Here's how income tax works from an economist's perspective. In the labor market, like any market, you're selling a product: toil and trouble. The price of labor is the wage, and the quantity of labor is the number of hours worked per week.

Looking at labor in this light, it has supply and demand just like any other good or service. If the wage goes up, people will increasingly want to work, and firms will want to employ less: likewise, if the wage goes down, people will supply less, and firms will demand more. For a skilled job, the supply and demand of labor might look like this:

$/hr
  |       D         S
  |        \       /
10|         \     /
  |          \   /
  |           \ /
9 |            X
  |           / \
  |          /   \
8 |         /     \
  |___________________
               40     hours
In this case, equilibrium is reached at X, which is $9 an hour, 40 hours a week. If the wage increases, there will be more hours offered than the employers want (unemployment): likewise, if the wage goes down, employers won't be able to get enough people to work in that field.

Now, what happens if you add a 25% income tax? To the employee, it means that their actual wage is going to decrease, so they'll want to work less. The supply of labor decreases, and the new graph looks like this:

$/hr
  |       D  S(tax) S
  |        \ /     /
10|         O     /
  |        / \   /
  |       /   \ /
9 |      /     X
  |     /     / \
  |    /     /   \
8 |   /     Y     \
  |___________________
           36  40     hours
In this case, O represents what the employer pays: $10 an hour for 36 hours a week. The Y represents what the employee receives: $8 an hour for 36 hours a week. So the firm pays an extra dollar an hour, the employee makes a dollar less, and the total number of hours decreases. That extra $2 an hour is the tax, which goes to the government: economists treat it as a deadweight loss of productivity. Everyone appears to be losing.

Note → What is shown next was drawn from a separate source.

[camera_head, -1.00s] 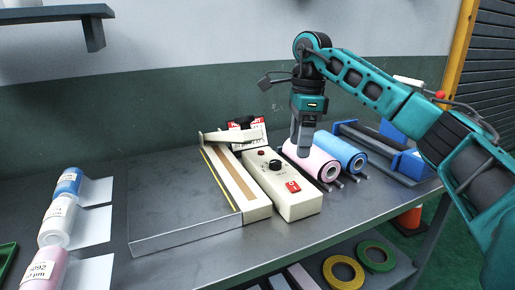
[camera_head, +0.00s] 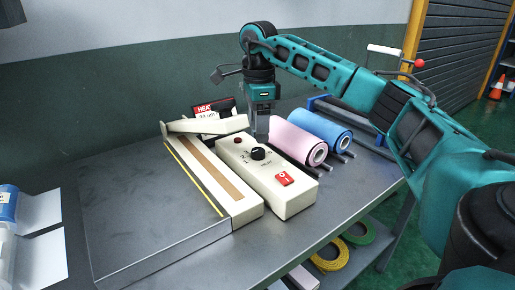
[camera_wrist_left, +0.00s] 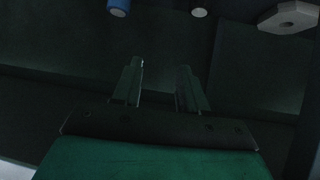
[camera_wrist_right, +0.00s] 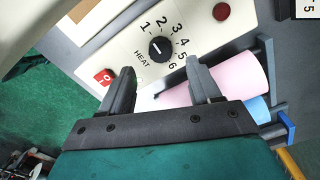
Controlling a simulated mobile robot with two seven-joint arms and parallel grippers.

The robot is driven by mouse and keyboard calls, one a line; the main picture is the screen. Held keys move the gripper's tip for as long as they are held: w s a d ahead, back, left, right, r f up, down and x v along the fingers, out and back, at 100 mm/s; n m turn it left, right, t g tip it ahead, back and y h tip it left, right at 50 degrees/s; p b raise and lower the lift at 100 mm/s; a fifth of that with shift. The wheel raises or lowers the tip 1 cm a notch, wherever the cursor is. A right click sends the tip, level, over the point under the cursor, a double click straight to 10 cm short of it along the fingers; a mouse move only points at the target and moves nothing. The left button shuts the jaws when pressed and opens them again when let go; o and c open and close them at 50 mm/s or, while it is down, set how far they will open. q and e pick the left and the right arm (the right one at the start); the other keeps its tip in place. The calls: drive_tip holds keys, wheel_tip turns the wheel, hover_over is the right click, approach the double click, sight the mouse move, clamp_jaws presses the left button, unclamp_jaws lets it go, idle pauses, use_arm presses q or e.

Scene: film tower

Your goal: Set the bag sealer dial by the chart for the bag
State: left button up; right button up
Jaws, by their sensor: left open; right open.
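The cream bag sealer (camera_head: 295,197) stands on the grey bench. A card with a red heading (camera_head: 206,110), perhaps the chart, stands behind the sealer, partly hidden. My right gripper (camera_head: 261,139) is open and empty, pointing down close to the dial; its fingers (camera_wrist_right: 160,68) appear below the dial in its wrist view. My left gripper (camera_wrist_left: 160,66) is open and empty in a dark area.
A red switch (camera_head: 284,179) is near the box's front. Pink (camera_head: 300,140) and blue (camera_head: 325,130) film rolls lie right of the sealer. A bare metal plate (camera_head: 150,205) lies left of the sealer. Tape rolls (camera_head: 330,258) sit below.

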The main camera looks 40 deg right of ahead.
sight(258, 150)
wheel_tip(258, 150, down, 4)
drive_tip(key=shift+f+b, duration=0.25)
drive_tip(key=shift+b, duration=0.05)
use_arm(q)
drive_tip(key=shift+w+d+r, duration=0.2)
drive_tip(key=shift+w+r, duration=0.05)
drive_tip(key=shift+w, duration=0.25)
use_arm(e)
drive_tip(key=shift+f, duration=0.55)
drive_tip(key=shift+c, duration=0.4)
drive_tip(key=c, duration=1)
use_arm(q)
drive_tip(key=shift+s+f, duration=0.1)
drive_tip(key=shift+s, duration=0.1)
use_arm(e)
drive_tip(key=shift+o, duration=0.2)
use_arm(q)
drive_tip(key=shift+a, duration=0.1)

Well, not so fast. This is a pretty conservative way of viewing income tax, and you have to keep in mind that depending on how the government is spending the tax fund, the employee and the company will probably get back at least some portion of that two dollar investment as infrastructure or health care or national defense or what have you. Still, if you're priding your society on efficiency, income tax looks like a good way to throw a spanner in the works.